**Input for this task:**
■ ■ ■
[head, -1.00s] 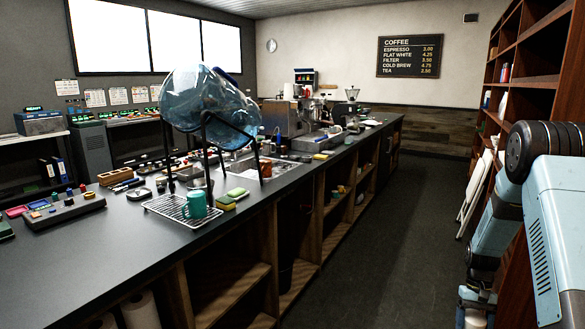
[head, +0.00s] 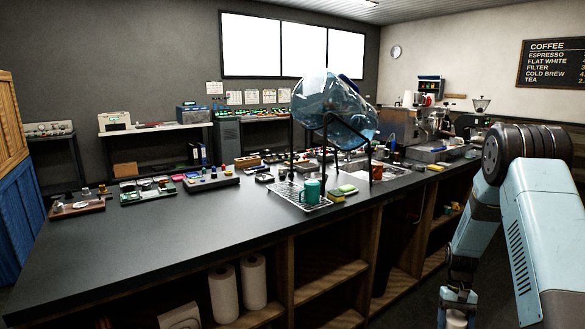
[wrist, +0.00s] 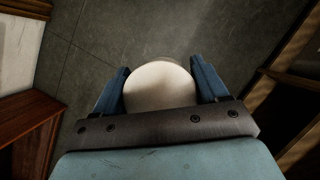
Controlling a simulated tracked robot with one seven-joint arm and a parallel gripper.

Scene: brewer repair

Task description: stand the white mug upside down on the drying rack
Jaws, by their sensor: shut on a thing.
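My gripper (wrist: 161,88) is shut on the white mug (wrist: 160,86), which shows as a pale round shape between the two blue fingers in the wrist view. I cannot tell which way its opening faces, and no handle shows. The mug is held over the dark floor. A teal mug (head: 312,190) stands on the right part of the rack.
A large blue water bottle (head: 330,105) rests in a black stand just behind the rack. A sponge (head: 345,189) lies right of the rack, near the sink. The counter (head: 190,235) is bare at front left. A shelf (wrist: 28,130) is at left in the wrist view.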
■ ■ ■
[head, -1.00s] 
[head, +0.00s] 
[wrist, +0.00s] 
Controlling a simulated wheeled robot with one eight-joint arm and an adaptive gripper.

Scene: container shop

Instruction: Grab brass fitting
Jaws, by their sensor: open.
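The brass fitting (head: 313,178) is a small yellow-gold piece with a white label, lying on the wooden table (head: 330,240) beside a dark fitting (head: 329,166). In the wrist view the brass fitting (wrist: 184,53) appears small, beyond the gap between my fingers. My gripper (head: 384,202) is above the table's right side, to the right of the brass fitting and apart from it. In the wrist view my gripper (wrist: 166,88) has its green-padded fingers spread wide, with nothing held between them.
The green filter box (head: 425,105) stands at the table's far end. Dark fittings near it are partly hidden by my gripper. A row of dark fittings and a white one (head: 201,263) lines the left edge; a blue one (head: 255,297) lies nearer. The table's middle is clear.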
■ ■ ■
**What needs to be done:** Locate all lines in the listing above with the word "simulated" and copy them.

**Answer:**
Controlling a simulated tracked robot with one seven-joint arm and a parallel gripper.
Controlling a simulated wheeled robot with one eight-joint arm and an adaptive gripper.

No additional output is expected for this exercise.